INSTRUCTIONS FOR THE TASK: Look through the listing for the word "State". Copy each line that has it.

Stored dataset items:
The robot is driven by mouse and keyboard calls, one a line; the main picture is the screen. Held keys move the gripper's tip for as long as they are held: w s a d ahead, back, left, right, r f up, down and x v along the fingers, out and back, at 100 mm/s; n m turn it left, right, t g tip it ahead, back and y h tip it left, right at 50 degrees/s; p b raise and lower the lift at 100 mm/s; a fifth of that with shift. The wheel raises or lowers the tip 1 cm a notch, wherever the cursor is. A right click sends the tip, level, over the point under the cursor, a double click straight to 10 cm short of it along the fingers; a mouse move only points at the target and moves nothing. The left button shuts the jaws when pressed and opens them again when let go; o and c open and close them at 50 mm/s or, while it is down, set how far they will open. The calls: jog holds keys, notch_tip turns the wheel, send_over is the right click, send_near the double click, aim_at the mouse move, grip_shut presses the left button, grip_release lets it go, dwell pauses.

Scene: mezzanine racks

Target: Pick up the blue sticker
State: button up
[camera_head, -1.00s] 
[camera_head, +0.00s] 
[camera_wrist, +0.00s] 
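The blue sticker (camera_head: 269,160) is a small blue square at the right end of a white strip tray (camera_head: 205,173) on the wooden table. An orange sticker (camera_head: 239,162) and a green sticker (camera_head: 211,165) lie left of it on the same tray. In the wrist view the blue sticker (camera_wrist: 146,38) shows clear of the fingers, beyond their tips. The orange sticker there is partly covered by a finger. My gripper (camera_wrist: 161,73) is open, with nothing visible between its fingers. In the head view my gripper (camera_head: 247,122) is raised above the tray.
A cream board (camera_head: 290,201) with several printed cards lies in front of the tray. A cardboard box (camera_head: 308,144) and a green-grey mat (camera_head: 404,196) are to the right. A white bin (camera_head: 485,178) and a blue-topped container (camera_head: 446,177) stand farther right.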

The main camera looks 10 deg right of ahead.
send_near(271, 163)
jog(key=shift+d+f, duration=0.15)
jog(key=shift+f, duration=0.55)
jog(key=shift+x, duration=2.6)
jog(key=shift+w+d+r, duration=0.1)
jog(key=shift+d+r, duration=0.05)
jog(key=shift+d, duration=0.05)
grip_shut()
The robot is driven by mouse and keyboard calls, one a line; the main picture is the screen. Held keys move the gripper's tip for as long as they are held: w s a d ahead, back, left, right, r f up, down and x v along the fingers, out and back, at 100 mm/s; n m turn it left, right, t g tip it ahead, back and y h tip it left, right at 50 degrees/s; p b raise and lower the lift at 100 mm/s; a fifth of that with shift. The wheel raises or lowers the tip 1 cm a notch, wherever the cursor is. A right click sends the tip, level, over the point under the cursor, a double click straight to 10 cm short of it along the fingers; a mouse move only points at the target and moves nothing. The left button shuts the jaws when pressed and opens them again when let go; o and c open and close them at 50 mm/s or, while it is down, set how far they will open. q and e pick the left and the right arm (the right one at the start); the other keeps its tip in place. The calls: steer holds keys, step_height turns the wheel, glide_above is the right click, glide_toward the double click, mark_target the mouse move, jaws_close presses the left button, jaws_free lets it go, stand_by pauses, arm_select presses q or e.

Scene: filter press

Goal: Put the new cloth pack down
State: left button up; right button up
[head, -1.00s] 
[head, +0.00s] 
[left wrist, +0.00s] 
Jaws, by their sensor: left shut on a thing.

WRITTEN SOLUTION:
State: button up
State: left button up; right button up

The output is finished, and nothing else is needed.